Early yesterday, one women's group called on Reagan to fire Fedders, but other women's leaders felt that ousting him would do little to solve the widespread problem of spousal abuse.
"If we start firing all the men who beat their wives, the unemployment rate is going to skyrocket," said Nancy King, deputy director of the Center for Women Policy Studies, which publishes a quarterly journal on wife and child abuse.
Some of those asked about this case said they were surprised to learn that spousal abuse exists among middle and upper classes.
"Family violence cuts across all classes and across all races," said Lois Haight Herrington, an assistant attorney general who served on the Attorney General's Task Force on Family Violence in 1983 and 1984. "It's not a Bowery image as people have thought. It happens in the very 'best' of homes."
In the Fedders case, court documents detail incidents of abuse throughout the marriage and also the struggle of a family trying to maintain an affluent life style on a salary that had plummeted. Court records show that the couple hoped Fedders' four-year stint with the Reagan administration would enable him to return to private law practice with a salary of about $250,000.

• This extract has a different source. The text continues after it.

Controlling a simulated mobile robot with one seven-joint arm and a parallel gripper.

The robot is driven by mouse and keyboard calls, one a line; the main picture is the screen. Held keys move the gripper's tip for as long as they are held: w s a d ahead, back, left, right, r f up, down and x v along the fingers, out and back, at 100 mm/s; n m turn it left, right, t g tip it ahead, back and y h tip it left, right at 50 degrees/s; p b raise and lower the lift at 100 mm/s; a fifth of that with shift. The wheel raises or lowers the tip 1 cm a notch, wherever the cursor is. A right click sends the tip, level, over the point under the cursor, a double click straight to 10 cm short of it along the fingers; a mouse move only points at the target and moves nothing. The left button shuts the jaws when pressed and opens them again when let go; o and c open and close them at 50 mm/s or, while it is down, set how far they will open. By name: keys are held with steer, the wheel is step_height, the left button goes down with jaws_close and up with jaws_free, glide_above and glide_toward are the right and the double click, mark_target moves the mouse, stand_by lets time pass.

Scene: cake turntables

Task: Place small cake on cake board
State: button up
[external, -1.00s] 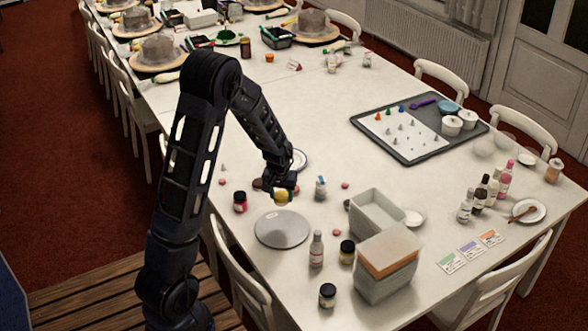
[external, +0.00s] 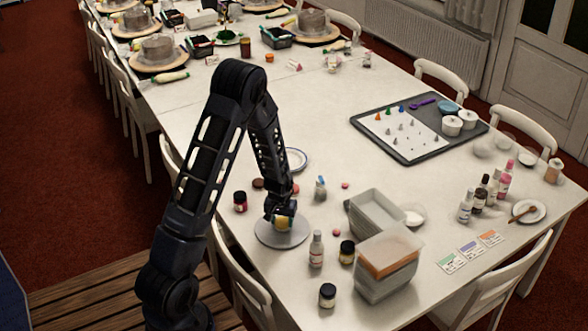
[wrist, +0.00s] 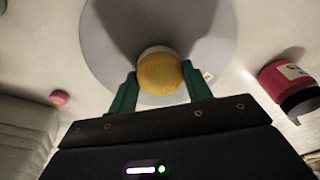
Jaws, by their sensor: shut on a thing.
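The small cake (external: 283,224) is round with a yellow top and a pale side. It is over the round grey cake board (external: 262,233) on the near part of the table. In the wrist view, the yellow cake (wrist: 160,74) sits between the green fingers of my gripper (wrist: 160,88), with the grey board (wrist: 105,50) behind it. My gripper (external: 282,216) is shut on the cake from above. I cannot tell whether the cake's underside touches the board.
Clear stacked containers (external: 388,262) are further right. A grey tray (external: 405,155) with piping tips lies further back.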

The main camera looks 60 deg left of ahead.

Since taking the SEC job, the Fedderses borrowed heavily against a $150,000 line of credit at the Madison National Bank. But after Fedders had borrowed $40,000, and following disclosures that Fedders' role with Southland Corp. was under investigation, the bank stopped further loans.
Despite years of unhappiness in their marriage and the financial sacrifices of Fedders' taking a job at the SEC, Charlotte Fedders hoped the move would ultimately help repair their relationship.
"Mr. Reagan, when John took the SEC post, we had little savings and we knew that this job would put a tremendous strain on us financially," she wrote in her letter to Reagan dated Jan. 26, 1984. "But I felt this was the 'break' John was looking for to finally make him happy and relaxed."